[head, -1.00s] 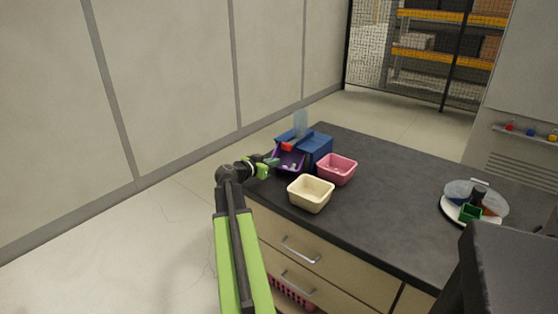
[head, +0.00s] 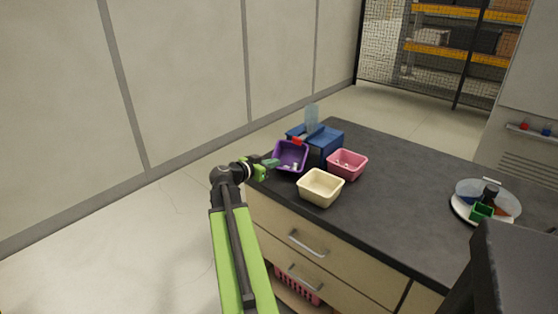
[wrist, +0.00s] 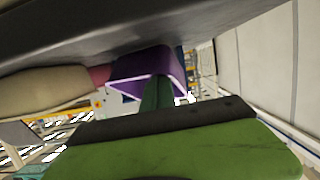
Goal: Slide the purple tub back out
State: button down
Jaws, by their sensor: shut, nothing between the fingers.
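The purple tub (head: 291,156) stands on the dark counter near its left edge, with small pale and red items showing in or at it. My gripper (head: 271,163) is at the tub's near left side, with its green fingertips shut and nothing between them. In the wrist view the fingertips (wrist: 157,94) are up against or just in front of the purple tub (wrist: 146,65). I cannot tell whether they touch it. A blue box (head: 322,139) is close behind the tub.
A cream tub (head: 320,188) and a pink tub (head: 347,164) stand to the right of the purple one. A round tray (head: 468,209) with a clear cover sits farther right. The counter (head: 400,200) between is clear. Drawers with handles (head: 308,243) are below.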

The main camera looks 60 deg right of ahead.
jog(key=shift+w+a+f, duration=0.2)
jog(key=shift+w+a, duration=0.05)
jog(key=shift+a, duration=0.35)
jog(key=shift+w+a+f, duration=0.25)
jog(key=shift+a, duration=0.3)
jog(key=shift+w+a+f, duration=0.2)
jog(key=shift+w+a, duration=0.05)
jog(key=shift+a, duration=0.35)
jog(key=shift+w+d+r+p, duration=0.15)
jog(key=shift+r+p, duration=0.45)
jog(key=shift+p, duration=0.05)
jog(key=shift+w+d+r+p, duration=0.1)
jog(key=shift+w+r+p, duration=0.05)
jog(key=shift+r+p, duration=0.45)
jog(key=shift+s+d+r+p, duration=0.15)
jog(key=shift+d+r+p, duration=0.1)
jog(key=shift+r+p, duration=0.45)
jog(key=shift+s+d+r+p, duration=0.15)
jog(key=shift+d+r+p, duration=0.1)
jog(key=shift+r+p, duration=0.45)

## STATED EXERCISE
Replicate the material above verbatim; images stay out of the copy.

## FINISHED ANSWER
[head, -1.00s] 
[head, +0.00s] 
[wrist, +0.00s] 
Goal: Slide the purple tub back out
State: button down
Jaws, by their sensor: shut, nothing between the fingers.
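The purple tub (head: 291,156) stands on the dark counter near its left edge, with small pale and red items showing in or at it. My gripper (head: 271,163) is at the tub's near left side, with its green fingertips shut and nothing between them. In the wrist view the fingertips (wrist: 157,94) are up against or just in front of the purple tub (wrist: 146,65). I cannot tell whether they touch it. A blue box (head: 322,139) is close behind the tub.
A cream tub (head: 320,188) and a pink tub (head: 347,164) stand to the right of the purple one. A round tray (head: 468,209) with a clear cover sits farther right. The counter (head: 400,200) between is clear. Drawers with handles (head: 308,243) are below.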

The main camera looks 60 deg right of ahead.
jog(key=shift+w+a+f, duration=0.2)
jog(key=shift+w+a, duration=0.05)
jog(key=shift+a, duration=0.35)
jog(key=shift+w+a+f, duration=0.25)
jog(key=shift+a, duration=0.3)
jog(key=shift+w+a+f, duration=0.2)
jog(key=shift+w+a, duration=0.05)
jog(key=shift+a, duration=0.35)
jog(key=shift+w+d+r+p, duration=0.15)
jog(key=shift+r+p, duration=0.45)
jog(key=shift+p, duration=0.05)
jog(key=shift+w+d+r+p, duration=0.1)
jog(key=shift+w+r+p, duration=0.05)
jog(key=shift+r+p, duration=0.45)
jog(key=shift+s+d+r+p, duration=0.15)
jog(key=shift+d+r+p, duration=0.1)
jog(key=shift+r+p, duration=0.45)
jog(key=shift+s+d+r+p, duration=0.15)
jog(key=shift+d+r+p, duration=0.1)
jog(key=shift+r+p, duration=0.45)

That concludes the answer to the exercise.